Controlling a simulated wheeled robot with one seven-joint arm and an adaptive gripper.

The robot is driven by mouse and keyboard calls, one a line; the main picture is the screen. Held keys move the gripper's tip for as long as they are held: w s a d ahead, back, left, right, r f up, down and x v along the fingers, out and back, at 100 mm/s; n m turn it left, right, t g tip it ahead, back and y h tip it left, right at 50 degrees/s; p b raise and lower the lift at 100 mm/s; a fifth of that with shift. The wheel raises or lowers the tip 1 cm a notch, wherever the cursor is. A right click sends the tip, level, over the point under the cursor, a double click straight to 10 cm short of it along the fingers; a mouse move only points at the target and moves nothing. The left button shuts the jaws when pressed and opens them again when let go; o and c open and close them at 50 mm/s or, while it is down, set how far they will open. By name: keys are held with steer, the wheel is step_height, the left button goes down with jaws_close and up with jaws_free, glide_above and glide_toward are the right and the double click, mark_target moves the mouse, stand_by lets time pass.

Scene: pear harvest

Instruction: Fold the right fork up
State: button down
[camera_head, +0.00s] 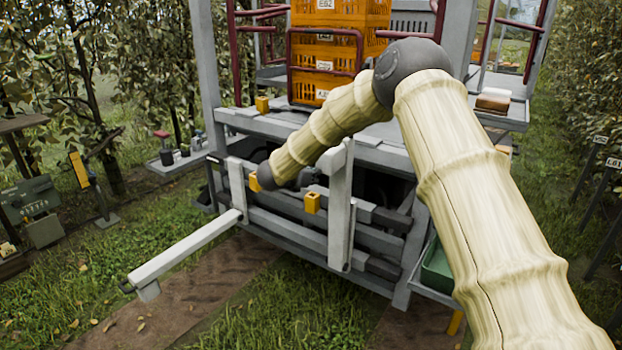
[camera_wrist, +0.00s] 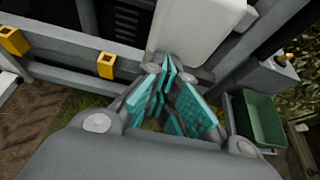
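The right fork (camera_head: 340,220) is a pale grey bar standing about upright against the front of the platform frame in the head view. A broad pale block, likely the same fork, shows at the top of the wrist view (camera_wrist: 195,30). The left fork (camera_head: 185,250) lies folded down and points out toward the lower left. My gripper (camera_wrist: 180,95) has teal pads, with its tips just below the pale block. I cannot tell whether they touch it or how far they are open. In the head view the fingers are hidden around the right fork.
Yellow brackets (camera_head: 312,202) sit on the frame's grey rails. Orange crates (camera_head: 335,50) are stacked on the platform. A green bin (camera_head: 437,268) stands at the right, also in the wrist view (camera_wrist: 258,120). Grass and dirt tracks lie open in front.

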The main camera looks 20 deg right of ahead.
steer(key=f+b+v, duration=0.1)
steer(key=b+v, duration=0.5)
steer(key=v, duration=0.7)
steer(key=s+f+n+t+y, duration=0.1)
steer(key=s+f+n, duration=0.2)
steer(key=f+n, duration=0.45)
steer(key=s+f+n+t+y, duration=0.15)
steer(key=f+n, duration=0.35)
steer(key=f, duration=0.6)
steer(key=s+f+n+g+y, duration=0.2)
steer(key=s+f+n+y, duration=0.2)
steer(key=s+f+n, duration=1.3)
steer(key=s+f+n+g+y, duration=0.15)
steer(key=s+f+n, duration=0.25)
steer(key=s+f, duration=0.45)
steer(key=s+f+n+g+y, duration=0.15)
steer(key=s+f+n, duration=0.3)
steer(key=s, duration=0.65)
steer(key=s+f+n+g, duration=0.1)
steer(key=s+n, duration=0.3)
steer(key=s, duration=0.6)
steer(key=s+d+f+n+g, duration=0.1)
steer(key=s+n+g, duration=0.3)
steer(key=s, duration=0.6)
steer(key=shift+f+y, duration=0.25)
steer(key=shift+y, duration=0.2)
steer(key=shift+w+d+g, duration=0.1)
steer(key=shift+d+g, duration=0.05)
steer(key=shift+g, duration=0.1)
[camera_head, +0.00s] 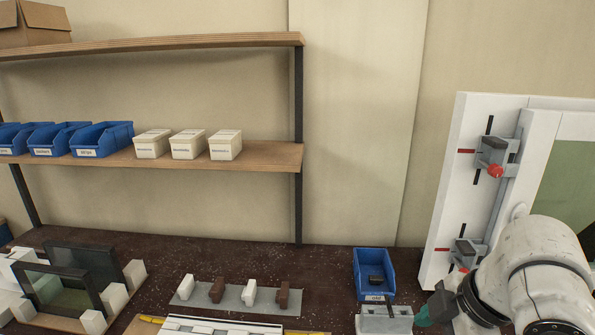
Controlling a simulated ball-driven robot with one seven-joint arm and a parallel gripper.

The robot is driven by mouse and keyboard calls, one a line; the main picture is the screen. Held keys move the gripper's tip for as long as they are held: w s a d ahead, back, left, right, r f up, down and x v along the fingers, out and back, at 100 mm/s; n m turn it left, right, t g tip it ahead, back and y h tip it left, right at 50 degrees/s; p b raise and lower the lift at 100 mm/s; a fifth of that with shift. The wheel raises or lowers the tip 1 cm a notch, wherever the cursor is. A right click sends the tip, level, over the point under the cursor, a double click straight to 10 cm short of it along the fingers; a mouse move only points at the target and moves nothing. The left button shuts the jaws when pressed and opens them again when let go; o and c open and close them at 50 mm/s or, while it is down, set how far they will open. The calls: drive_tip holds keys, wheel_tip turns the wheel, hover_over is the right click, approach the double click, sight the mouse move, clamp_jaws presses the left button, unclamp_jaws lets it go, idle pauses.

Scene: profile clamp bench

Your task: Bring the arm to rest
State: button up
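My white arm (535,265) reaches in from the lower right corner, in front of the white panel. At its end is a dark part with a teal tip, which looks like my gripper (430,314). It is low, right of a grey block-like fixture (384,322) and just below and right of a blue bin (373,260) holding a dark piece (376,281). The fingers are too small and partly hidden, so I cannot tell whether they are open or hold anything.
A white panel (452,185) with clamps (496,152) stands behind my arm. On the dark bench (310,262) are a grey mat (235,297) with white and brown blocks, and dark frames (60,285) at left. A shelf (270,154) carries blue bins and white boxes.

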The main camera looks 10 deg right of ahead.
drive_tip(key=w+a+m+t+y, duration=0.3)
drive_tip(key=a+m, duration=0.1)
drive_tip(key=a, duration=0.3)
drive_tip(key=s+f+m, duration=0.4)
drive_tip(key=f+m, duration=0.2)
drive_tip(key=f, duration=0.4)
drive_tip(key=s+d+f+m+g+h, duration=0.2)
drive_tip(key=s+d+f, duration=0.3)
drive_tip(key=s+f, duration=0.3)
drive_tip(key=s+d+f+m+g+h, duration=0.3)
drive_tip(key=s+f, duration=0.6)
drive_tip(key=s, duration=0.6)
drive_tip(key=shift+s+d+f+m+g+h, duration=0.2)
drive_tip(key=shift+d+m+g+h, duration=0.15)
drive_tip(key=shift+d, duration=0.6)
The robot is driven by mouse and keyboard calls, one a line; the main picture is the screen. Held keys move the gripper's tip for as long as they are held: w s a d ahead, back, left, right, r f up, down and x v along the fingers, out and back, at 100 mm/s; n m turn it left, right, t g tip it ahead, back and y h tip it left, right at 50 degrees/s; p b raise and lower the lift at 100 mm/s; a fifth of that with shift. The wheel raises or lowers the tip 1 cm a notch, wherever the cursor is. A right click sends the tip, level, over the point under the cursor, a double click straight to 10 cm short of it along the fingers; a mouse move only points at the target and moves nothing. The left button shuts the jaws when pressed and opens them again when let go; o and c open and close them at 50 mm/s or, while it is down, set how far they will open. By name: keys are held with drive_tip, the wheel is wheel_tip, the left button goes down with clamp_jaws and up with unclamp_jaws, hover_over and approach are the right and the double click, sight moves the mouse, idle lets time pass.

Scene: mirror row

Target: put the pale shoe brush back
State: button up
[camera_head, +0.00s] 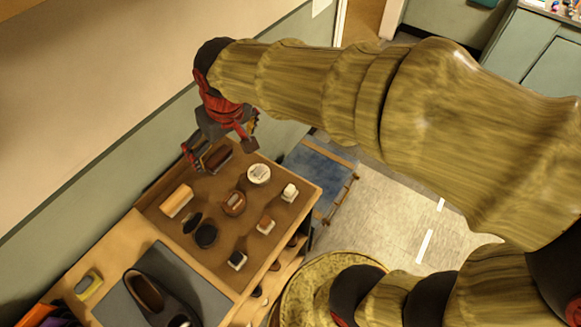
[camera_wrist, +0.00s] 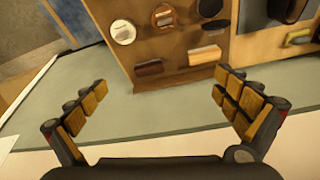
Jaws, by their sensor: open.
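The pale shoe brush (camera_head: 177,201), a light tan block, lies near the left edge of the brown board on the bench top. It also shows in the wrist view (camera_wrist: 205,55), ahead and to the right. A dark brown brush (camera_head: 217,158) lies at the board's far end; in the wrist view it (camera_wrist: 149,69) shows between and beyond my fingertips. My gripper (camera_head: 220,149) is open and empty, over the board's far end by the dark brush. In the wrist view my gripper (camera_wrist: 161,82) has its fingers wide apart, nothing between them, clear of the pale brush.
A white-lidded tin (camera_head: 258,174), a brown tin (camera_head: 233,203), a black tin (camera_head: 205,235) and small bottles, one pale-topped (camera_head: 289,192), stand on the board. A dark shoe (camera_head: 160,297) rests on a grey mat. The wall runs close along the left side.

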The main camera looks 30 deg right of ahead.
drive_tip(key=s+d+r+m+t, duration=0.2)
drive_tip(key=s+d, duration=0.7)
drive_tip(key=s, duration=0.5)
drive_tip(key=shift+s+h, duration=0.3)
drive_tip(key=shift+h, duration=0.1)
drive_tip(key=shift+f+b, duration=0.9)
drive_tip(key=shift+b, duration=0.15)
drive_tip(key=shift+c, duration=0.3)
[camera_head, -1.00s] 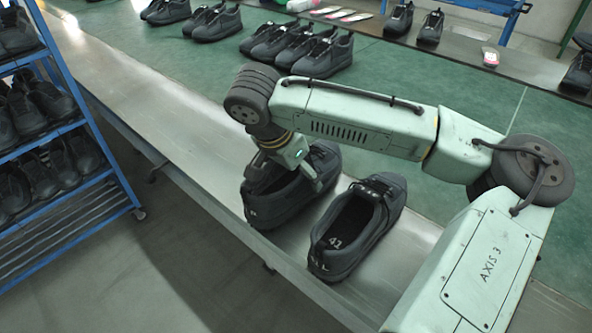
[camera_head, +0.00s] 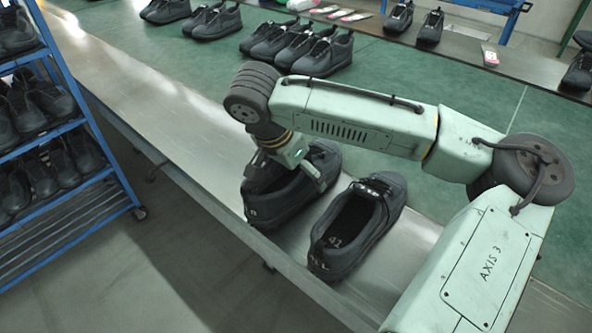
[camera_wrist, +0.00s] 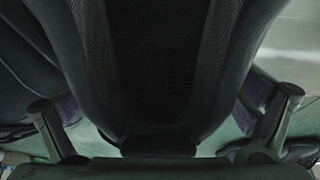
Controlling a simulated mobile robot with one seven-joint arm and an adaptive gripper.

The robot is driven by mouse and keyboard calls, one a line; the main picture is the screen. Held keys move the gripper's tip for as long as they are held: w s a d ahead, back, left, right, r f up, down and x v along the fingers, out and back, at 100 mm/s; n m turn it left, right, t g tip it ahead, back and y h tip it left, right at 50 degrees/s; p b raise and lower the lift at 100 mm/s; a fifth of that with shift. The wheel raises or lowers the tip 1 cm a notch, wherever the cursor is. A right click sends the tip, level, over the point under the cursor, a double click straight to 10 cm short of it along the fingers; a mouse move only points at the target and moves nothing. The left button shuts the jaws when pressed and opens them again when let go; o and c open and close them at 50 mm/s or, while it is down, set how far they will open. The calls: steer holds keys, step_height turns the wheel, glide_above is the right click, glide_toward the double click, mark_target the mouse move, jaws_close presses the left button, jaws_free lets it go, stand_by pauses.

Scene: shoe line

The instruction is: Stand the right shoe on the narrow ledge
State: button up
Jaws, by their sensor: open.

[REQUIRED TASK] Only lines with the string "Scene" belong in your answer; copy each one.

[RIGHT ANSWER]
Scene: pear harvest
Scene: profile clamp bench
Scene: mirror row
Scene: shoe line

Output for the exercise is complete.